Despite the fabrication that recycling will help save the Earth, there are other solutions to addressing the core issues of climate change and plastic pollution. David Allaway, a senior policy analyst with the Oregon Department of Environmental Quality, purports that we must directly address plastic producers and fossil fuel companies, shifting the blame back onto these industries and away from the consumer. These companies must be held accountable for their high release of carbon emissions, contributions to climate change, and plastic pollution. This can be done by implementing immediate legislative bans on plastic, placing heavy fees on plastic producers, and restricting single-use plastics. It is essential that policymakers and environmental organizations put pressure on fossil fuel companies. Because the fossil fuel industry will not be able to continue drilling for oil and burn it as a source of energy forever, they are going to double down on single-use plastics. Instead of emphasizing recycling, we must stress the need to reduce our consumption and reuse what is already available.


However, the question still remains: should we recycle?


Overall, according to Pieter van Beukering, professor of environmental economics at the Free University of Amsterdam, recycling does have a lower carbon footprint, produces less greenhouse gas emissions, and does not require as many new natural resources.
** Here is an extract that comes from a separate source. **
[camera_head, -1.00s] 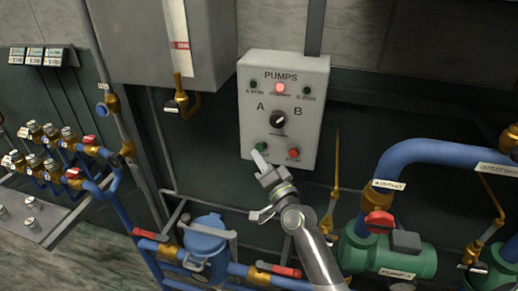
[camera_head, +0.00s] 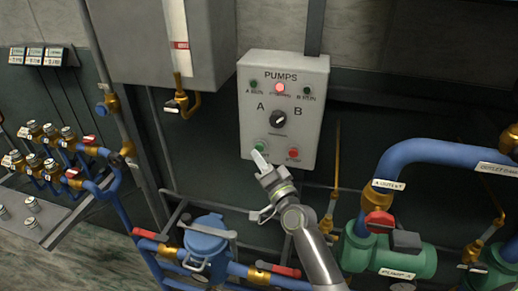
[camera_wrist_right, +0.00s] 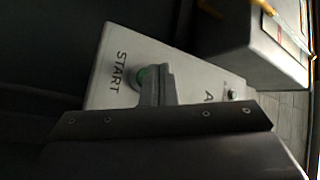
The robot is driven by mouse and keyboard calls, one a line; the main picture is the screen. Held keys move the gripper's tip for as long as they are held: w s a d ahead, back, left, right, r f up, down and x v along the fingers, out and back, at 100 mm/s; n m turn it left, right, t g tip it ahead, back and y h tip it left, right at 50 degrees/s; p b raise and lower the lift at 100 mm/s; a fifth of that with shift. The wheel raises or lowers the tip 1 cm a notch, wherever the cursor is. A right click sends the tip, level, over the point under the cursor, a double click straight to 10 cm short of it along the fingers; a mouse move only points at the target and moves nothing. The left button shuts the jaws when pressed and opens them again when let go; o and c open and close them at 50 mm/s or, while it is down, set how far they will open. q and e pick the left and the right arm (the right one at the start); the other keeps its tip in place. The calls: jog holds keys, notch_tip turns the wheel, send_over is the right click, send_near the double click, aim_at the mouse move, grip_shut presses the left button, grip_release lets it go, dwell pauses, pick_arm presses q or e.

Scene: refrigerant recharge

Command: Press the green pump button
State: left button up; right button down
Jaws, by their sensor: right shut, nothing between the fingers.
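The grey pump control box (camera_head: 313,125) hangs on the wall in the head view, titled PUMPS, with a red lamp (camera_head: 280,88) lit at its top middle. A black A/B selector knob (camera_head: 278,119) sits in its middle. The green start button (camera_head: 260,147) is at lower left, just above my right fingertips; it also shows in the right wrist view (camera_wrist_right: 142,78), partly hidden behind the fingers. My right gripper (camera_head: 261,161) is shut and empty, close in front of the button; I cannot tell whether it touches. My left gripper is not in view.
A red stop button (camera_head: 294,153) sits right of the green one. Blue pipes with a red-handled valve (camera_head: 379,221) and a green pump (camera_head: 400,260) stand at lower right. A blue lidded housing (camera_head: 207,238) and red-handled valves stand at lower left.

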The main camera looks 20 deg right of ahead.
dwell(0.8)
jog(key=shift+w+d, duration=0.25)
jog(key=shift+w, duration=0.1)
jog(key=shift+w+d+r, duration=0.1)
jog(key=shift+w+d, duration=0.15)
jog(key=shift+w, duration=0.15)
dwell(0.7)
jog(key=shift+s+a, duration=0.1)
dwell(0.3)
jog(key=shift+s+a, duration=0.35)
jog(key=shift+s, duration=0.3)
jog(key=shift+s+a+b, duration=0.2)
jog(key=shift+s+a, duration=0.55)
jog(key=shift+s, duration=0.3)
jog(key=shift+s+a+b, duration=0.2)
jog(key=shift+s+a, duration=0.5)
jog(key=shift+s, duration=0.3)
But recycling is meant to make people feel good without addressing the core issues behind plastic waste and climate change. It costs resources and produces pollution, in everything from the burning of fossil fuels that power recycling plants to the trucks that pick up recycling. In turn, this allows fossil fuel companies to continue profiting off the illusion of recycling, claiming that it is reducing carbon emissions that contribute to climate change. Overall, fossil fuel companies have fabricated a myth that recycling will solve all our problems, so we do not have to worry about new plastic production. To combat this, we must hold plastic producers and fossil fuel companies accountable for perpetuating climate change. We can do this by focusing less on recycling and directing more attention towards increasing pressure to pass legislative plastic bans, levying heavy fees on plastic producers, and eliminate single-use plastics.